Il n'oublia pas de faire les réglements nécessaires pour maintenir pendant son absence le bon ordre dans l'église et dans l'état. Il défendit de nouveau aux hérétiques de tenir des assemblées. Il déclara nuls et[Pg 368] adultères les mariages entre les chrétiens et les juifs[651]. Les hommes puissants, surtout en Égypte et dans Alexandrie, ville turbulente et pleine de désordres, s'attribuaient l'autorité d'arrêter leurs ennemis et de les tenir en chartre privée, quoique cette violence fût dès les temps anciens prohibée par les lois romaines; Théodose adressa au préfet d'Égypte une loi plus rigoureuse que les précédentes[652]; il soumit cet abus aux peines du crime de lèse-majesté.
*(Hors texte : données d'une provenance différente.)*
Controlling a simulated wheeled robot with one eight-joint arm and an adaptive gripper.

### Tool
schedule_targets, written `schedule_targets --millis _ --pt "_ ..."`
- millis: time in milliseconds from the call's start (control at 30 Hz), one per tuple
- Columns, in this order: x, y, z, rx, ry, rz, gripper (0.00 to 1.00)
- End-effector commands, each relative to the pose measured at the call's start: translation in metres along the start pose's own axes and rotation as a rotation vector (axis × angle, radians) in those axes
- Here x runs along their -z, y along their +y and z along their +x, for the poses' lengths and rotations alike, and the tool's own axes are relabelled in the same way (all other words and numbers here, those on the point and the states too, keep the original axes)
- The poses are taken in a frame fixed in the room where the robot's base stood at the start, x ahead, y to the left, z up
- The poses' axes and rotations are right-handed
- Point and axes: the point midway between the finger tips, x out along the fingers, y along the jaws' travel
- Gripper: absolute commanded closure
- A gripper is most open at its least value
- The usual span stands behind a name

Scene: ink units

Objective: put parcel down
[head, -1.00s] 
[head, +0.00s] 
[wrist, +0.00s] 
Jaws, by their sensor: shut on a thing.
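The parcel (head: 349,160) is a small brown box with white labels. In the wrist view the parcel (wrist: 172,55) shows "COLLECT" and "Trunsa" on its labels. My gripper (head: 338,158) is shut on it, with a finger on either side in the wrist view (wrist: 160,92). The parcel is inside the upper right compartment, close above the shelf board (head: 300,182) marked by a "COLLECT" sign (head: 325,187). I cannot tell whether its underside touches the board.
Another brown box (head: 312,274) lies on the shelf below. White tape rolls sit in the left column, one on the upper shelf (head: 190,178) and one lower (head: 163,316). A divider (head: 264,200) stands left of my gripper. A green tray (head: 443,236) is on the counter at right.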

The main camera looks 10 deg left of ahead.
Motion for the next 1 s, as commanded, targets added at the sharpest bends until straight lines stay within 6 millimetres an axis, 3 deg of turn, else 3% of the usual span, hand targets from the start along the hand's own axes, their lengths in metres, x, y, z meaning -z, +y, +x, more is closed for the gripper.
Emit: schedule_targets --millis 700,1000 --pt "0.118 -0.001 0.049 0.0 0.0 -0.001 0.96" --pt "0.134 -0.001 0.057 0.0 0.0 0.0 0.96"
Ce prince, si juste et si religieux se laissa cependant alors entraîner à une violence également contraire à la religion et à la justice. Olympiade, sortie d'une famille très-illustre[653], et connue dans l'histoire de l'Église par la sainteté de sa vie, et par son attachement à saint Jean Chrysostôme persécuté, était alors dans sa première jeunesse. Ayant perdu son mari, Nébridius, qui avait été préfet de Constantinople, elle renonça à un second mariage, et se consacra au service de Dieu. Elpidius, seigneur espagnol, cousin de Théodose, après de vaines sollicitations, s'adressa à l'empereur pour la contraindre de l'épouser. Le prince fut piqué du refus d'Olympiade, comme d'un mépris qu'elle faisait de son alliance; il commanda, il menaça: tout fut inutile. Voulant vaincre la constance de cette femme, il ordonna au préfet de Constantinople de tenir tous ses biens en saisie, jusqu'à ce qu'elle eût atteint l'âge de trente ans, dont elle était encore éloignée. Olympiade écrivit à l'empereur qu'elle[Pg 369] le remerciait de l'avoir déchargée d'un fardeau si onéreux; et que s'il voulait l'obliger tout-à-fait, elle le priait de distribuer ses biens aux pauvres et aux églises. Le préfet gênait beaucoup Olympiade, et la tenait dans une sorte de servitude: un si dur traitement n'ébranla pas sa résolution. Enfin, Théodose au retour de la guerre contre Maxime, admirant lui-même la fermeté de cette veuve chrétienne, lui fit rendre ses biens et sa liberté.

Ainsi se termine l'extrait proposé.